E.U. to announce tighter controls on biofuels

The European Commission will seek to salvage its beleaguered biofuels policy on Thursday by announcing a quality-certification process for biodiesel and ethanol and clarifying limits on fuels from sensitive areas like forests and partly drained peat lands.

Ensuring that biofuels are a credible source of low-carbon energy that deliver greenhouse gas savings compared with fossil fuels is a key component of European Union efforts to set standards worldwide for lowering emissions over the next 10 years.

Europe plans to rely on biofuels to “do most of the work” reducing emissions from cars and trucks, the commission, the executive arm of the European Union, said in a statement Monday. Reducing transportation emissions was “particularly hard to achieve and reliance on imported oil is particularly high,” it said.

Commission officials spoke on condition of anonymity about the details before the official announcement, by the E.U. energy commissioner, Günther Oettinger, scheduled for Thursday.

The 27 member countries of the European Union agreed two years ago to generate 10 percent of their transportation fuel from renewable sources by 2020. A large proportion is supposed to come from biofuels. The remainder would come from other sources, like electric vehicles.

But the green credentials of the policy were badly dented as energy experts issued a stream of reports suggesting that many of the biofuels on the market were causing more emissions than conventional fuels if the full emissions costs of producing the fuels were taken into account.

A sudden spike in food prices at about the same time served to highlight the potentially negative effects biofuels, which some experts said were displacing food crops and making corn, wheat and soy harder to obtain for human nutritional needs.

Some companies that import palm oil into Europe have already made commitments to follow sustainability guidelines under development by environmental groups and by industry groups.

Mr. Oettinger’s endorsement represents a way for the commission to certify that those guidelines meet E.U. standards, and commission officials said he planned to call on companies to apply for the quality stamp before year-end.

The announcement on Thursday will be Mr. Oettinger’s first major policy statement on renewable energy. Commission officials said the statement showed his commitment to restoring the green credentials of the fuels.

Mr. Oettinger also plans to clarify on Thursday that companies must not interpret existing E.U. rules to cut down forests or sow crops on partly drained peat lands for biofuels, commission officials said. Even partly drained peat land still contains significant amounts of stored carbon, which can escape as carbon dioxide gas once the land is cultivated and contribute to climate change.

But the tighter rules on peat lands could anger countries like Indonesia and Malaysia, which are the major suppliers palm oil used to make biodiesel for European motorists.

Officials said trade experts at the commission had established that the measures would be compatible with international trade rules, partly because they would apply equally to biofuels producers growing crops inside and outside the bloc.

Mr. Oettinger’s quality stamp, “Recognized by the European Union,” also could prove controversial.

He still must reach a decision on how to calculate the emissions created when food crops have been displaced by fuel crops, and when areas containing high stores of carbon like grasslands, peat lands or forests are chopped down to produce the food crops elsewhere.
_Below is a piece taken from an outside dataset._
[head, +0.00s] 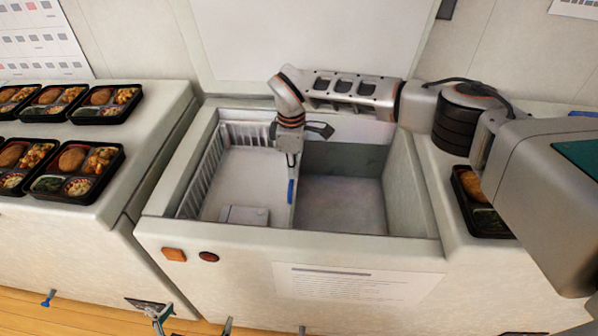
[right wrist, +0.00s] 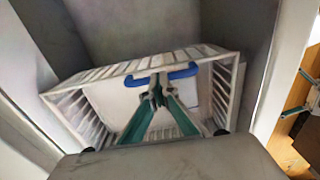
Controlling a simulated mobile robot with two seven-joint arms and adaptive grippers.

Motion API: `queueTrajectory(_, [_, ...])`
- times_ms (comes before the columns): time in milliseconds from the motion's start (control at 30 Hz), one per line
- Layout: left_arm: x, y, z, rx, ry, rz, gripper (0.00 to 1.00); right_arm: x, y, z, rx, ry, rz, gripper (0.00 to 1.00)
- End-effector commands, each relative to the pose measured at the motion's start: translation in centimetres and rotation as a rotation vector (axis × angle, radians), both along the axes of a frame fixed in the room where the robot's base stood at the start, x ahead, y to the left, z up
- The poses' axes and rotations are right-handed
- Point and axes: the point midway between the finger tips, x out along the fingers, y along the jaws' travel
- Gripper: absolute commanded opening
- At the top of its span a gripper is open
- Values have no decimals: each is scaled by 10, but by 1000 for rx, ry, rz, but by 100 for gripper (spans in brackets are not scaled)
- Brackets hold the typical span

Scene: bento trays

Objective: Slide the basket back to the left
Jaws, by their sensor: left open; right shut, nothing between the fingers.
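The white slatted basket (head: 205,165) sits in the left half of an open chest (head: 415,200), against its left side. Its blue handle (head: 290,190) is on the right-hand wall; the basket and handle also show in the right wrist view (right wrist: 222,95). My right gripper (right wrist: 155,97) is shut and empty, its teal fingertips at the middle of the blue handle; I cannot tell whether they touch it. In the head view the right wrist hides part of that wall. My left gripper (head: 160,318) is low at the front, outside the chest and away from the basket, only partly visible.
The right half of the chest (head: 340,200) is empty. A pale flat block (head: 243,215) lies at the front of the basket area. Several bento trays (head: 75,170) stand on the left counter, and another tray (head: 485,215) is on the right, partly behind my arm.

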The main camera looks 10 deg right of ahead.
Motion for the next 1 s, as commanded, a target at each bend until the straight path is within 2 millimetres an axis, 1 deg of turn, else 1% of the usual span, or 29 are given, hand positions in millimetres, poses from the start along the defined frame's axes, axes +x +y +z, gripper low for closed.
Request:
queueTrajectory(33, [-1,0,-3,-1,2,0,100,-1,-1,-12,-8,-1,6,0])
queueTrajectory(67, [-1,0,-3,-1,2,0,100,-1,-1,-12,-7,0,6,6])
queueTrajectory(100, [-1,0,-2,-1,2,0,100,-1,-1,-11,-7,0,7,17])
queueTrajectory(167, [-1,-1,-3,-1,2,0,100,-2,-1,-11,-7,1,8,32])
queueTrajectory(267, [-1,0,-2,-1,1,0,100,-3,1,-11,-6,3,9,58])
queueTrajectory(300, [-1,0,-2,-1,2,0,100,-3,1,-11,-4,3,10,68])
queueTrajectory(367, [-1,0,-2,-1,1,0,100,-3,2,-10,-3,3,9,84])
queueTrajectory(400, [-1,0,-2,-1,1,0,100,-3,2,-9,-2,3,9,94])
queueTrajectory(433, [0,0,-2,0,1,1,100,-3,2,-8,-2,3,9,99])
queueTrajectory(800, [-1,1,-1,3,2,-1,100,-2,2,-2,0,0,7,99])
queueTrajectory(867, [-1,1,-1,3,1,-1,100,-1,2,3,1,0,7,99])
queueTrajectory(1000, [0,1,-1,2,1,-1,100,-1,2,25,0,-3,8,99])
E.U. officials said Mr. Oettinger’s stamp could include criteria on Indirect Land Use Change, in the jargon of emissions experts, once he decides on the scale of its effects at the end of this year.

But experts warned that the stamp risked ending up being criticized for legitimizing unsustainable practices.

A “labeling system which is not dealing with the indirect effects will not be regarded as a guarantee for sustainability,” said Jan Ros, project leader for bioenergy at the Netherlands Environmental Assessment Agency, a Dutch national institute for environmental research and planning.

“The real challenge is to find biofuels that do not create these indirect effects like fuels from crops grown on degraded lands or fuels generated from waste products,” Mr. Ros said.

E.U. officials said the stamp would be added to the labels used by sustainability programs managed by governments, civil society organizations or industry bodies that meet E.U. criteria.

Although the certification would last for five years, it would also rely on annual checks done by outside auditors, but those audits would be paid for by fuel producers.

Companies would also be free to decide how to display the stamp, and that could limit its use to farmers and processors.

But commission officials said they were hopeful that fuel companies would also begin voluntarily displaying the label at fuel pumps, so that motorists seeking greener options would feel assured that their purchase was making a contribution to the environment.

Commission officials also said they wanted to use a light touch in regulating how biofuels were labeled, so that companies achieving higher-than-average reductions in greenhouse gases compared with fossil fuels, or companies applying even more ambitious sustainability criteria, could devise their own certification programs.